On Tue, Jan 26, 2016 at 09:26:29AM +0100, Thomas Gleixner wrote:
> On Mon, 25 Jan 2016, Bjorn Helgaas wrote:
> > On Mon, Jan 25, 2016 at 02:59:38PM +0800, Chen Fan wrote:
>
> > > i801_smbus 0000:00:1f.3: PCI INT C: no GSI
> > > i801_smbus 0000:00:1f.3: Failed to allocate irq 255: -16
> > > i801_smbus: probe of 0000:00:1f.3 failed with error -16
>
> The current code does not not fail when the interrupt request fails. It
> reports it and clears the IRQ feature flag.
>
> > > @@ -436,7 +437,15 @@ int acpi_pci_irq_enable(struct pci_dev *dev)
> > > * driver reported one, then use it. Exit in any case.
> > > */
> > > if (gsi < 0) {
> > > - if (acpi_isa_register_gsi(dev))
> > > +#ifdef CONFIG_X86
> > > + /*
> > > + * The Interrupt Line value of 0xff is defined to mean "unknown"
> > > + * or "no connection" (PCI 3.0, Section 6.2.4, footnote on page
> > > + * 223), using ~0U as invalid IRQ.
> > > + */
>
> And why would this be x86 specific? PCI3.0 is architecture independent, right?

Yes, PCI is mostly arch-independent, but Interrupt Line is
arch-specific, and the corner case of it being 255 is only mentioned
in an x86-specific footnote. We can improve the comment.

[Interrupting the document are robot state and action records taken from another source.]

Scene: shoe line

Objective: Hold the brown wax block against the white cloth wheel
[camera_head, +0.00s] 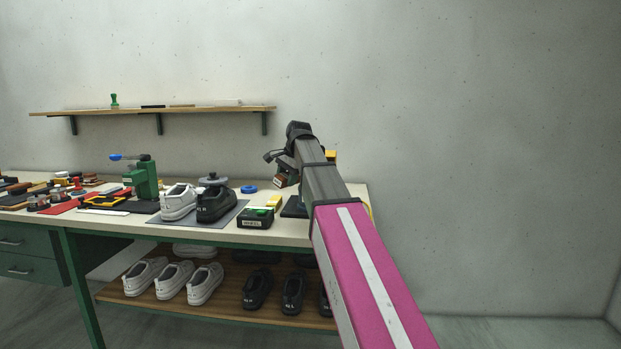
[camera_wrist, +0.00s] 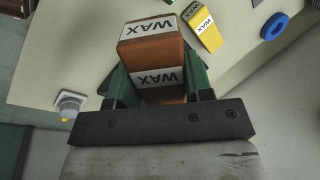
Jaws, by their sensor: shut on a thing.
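The brown wax block (camera_wrist: 152,50) is between the green fingers of my gripper (camera_wrist: 155,72) in the wrist view, with white WAX labels on its faces. My gripper is shut on it. In the head view the block (camera_head: 281,181) shows small below my gripper, above the right part of the bench. I cannot make out the white cloth wheel in either view. My arm covers that end of the bench, where a yellow part (camera_head: 331,156) and a dark plate (camera_head: 292,208) show beside it.
A yellow wax block (camera_wrist: 209,36) and a blue ring (camera_wrist: 274,26) lie on the bench near the held block. A black labelled box (camera_head: 255,218), a white shoe (camera_head: 178,203), a black shoe (camera_head: 216,204) and a green press (camera_head: 143,177) stand left. A shelf (camera_head: 200,110) hangs behind.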

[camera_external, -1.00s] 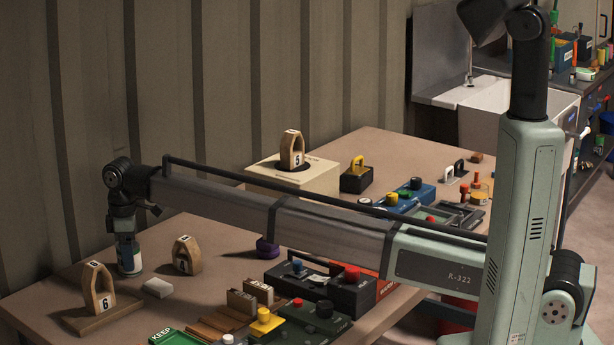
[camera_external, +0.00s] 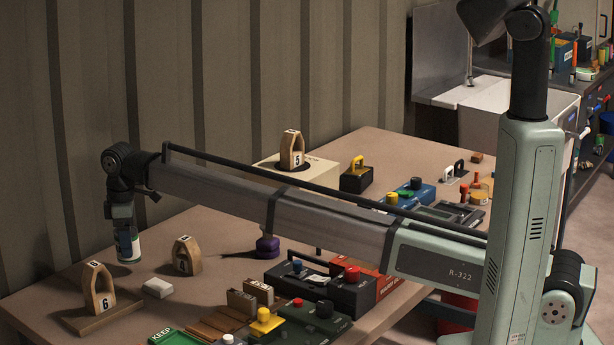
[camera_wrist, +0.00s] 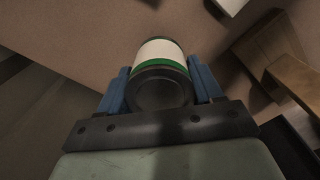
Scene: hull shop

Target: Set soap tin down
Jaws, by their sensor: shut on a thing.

> > > + dev->irq = (dev->irq == 0xff) ? IRQ_INVALID : dev->irq;
> >
> > It's much simpler and clearer to write:
> >
> > if (dev->irq == 0xff)
> > dev->irq = IRQ_INVALID;
>
> I do not understand that IRQ_INVALID business at all.
>
> > > +#endif
> > > + if (!irq_is_valid(dev->irq) || acpi_isa_register_gsi(dev))
> > > dev_warn(&dev->dev, "PCI INT %c: no GSI\n",
> > > pin_name(pin));
> > >
>
> The existing code already drops into this place because
> acpi_isa_register_gsi() fails.
>
> > > i801_smbus 0000:00:1f.3: PCI INT C: no GSI
>
> What extra value does that !irq_is_valid() provide?
>
> And how does setting dev->irq to ~0U prevent that request_irq() is called in
> the i801 device driver? Not at all, AFAICT. It will just fail with a different
> error.
>
> So the whole 'fix' relies on the fact that irq ~0U does not exist (at least
> not today) and therefor the false sharing with some other driver using irq 255
> will not happen.
>
> Relying on undocumented behaviour is not a fix, that's voodoo programming.
>
> The proper solution here is to flag that this device does not have an
> interrupt connected and act accordingly in the device driver, i.e. do not call
> request_irq() in the first place.

This is the crux of the problem. As far as I know, PCI doesn't have
a flag to indicate that dev->irq is a wire that's not connected, so
there's no generic way for a driver to know whether it should call
request_irq().

We could add one, of course, but that only helps in the drivers we
update. It'd be nice if we could figure out a way to fix this
without having to touch all the drivers.

I think any driver that uses line-based interrupts can potentially
fail if the platform uses Interrupt Line == 255 to indicate that the
line is not connected. If another driver happens to be using IRQ 255,
request_irq() may fail as it does here. Otherwise, I suspect
request_irq() will return success, but the driver won't get any
interrupts.

> > I don't like the x86 ifdef. I'd prefer:
> >
> > static inline bool irq_valid(unsigned int irq)
> > {
> > if (irq < NR_IRQS)
> > return true;
> > return false;
> > }
> >
> > This could be used in many of the places that currently use NR_IRQS.
>
> No. NR_IRQS cannot be used at all if sparse irqs are enabled.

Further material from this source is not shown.